The three phases of growth are:

Initially parallel, the roof of the mouth and the nasal passage become separated as the area between them grows into a triangular shape. This phase begins during embryonic development after the face starts forming, which, for the pantropical spotted dolphin, is in the first two months after fertilization.
The snout grows longer at an angle to the nasal passage, further separating the nostrils from the tip of the snout. This phase begins later in fetal development and may continue even after birth.
The skull folds backward, and the head and body become more aligned. This rotates the nasal passage up so that it becomes nearly vertical relative to the body axis. This phase begins in late embryonic development and continues through fetal development.

“While the nose moves to the top of the head, many of the important angular changes are actually in the bottom, or base, of the skull. That’s not necessarily something you’d expect to find!” said Roston.

The three phases of growth do not unfold in a step-by-step process, but instead overlap with each other temporally, Roston said. They represent distinct developmental transformations that, put together, shift the nasal passage to the top of the head.

Roston and Roth developed this model using anatomical data obtained by photographs and CT scans of 21 embryonic and fetal pantropical spotted dolphin specimens held by the Smithsonian Institution’s National Museum of Natural History and the Natural History Museum of Los Angeles County. The specimens represented a wide range of embryonic and fetal development.


For comparison, they obtained data from eight fin whale fetuses, also at the National Museum of Natural History, and found significant differences between them and the pantropical spotted dolphin. In fin whales, the skull folded in a region in the back of the skull, near where the skull joins with the vertebral column. In the pantropical spotted dolphin, the folding is centered near the middle of the skull.


The model Roston and Roth developed could inform how scientists view cetacean evolution. These creatures began to evolve from a four-legged, land-dwelling mammalian ancestor, which had a nasal passage parallel to the palate, more than 50 million years ago. As cetaceans evolved, the blowhole gradually migrated from the tip of the snout to the back of the snout, and then gradually up to the top of the skull.

In addition, the two species represent different branches of the cetacean family tree that diverged more than 30 million years ago. Dolphins — along with porpoises, orcas, sperm whales and beaked whales — are odontocetes, commonly known as toothed whales. Fin whales are from a group called the baleen whales, named for their distinct feeding apparatus.
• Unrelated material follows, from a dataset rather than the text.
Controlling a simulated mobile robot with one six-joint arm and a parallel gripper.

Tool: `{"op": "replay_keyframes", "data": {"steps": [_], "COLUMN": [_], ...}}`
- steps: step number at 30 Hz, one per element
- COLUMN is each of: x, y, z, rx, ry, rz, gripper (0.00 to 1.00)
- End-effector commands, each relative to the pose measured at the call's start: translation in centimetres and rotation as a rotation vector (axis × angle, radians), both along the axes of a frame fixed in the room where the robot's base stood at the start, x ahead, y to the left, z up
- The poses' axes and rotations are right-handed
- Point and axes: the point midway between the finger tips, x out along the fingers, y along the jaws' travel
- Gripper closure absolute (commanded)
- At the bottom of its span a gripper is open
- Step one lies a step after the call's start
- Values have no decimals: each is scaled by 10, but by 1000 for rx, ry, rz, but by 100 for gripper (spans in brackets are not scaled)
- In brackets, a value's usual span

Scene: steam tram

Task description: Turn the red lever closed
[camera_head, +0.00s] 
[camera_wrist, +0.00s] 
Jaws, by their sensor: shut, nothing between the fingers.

“I’m struck by two interesting discoveries that emerged from this work,” said Roth. “Although they both develop blowholes, there are key differences between a baleen and a toothed whale in how they reorient their nasal passages during development. Moreover, surprisingly, accompanying the processes of developing upwardly oriented nostrils there are profound changes within the braincase.”

In the future, examining more species from both lineages could indicate whether all baleen and toothed whales differ in this manner, Roston said.

“This model gives us a hypothesis for the developmental steps that had to occur to make that anatomical transformation happen, and will serve as a point of comparison for additional studies of growth and development in whales, dolphins and porpoises,” said Roston.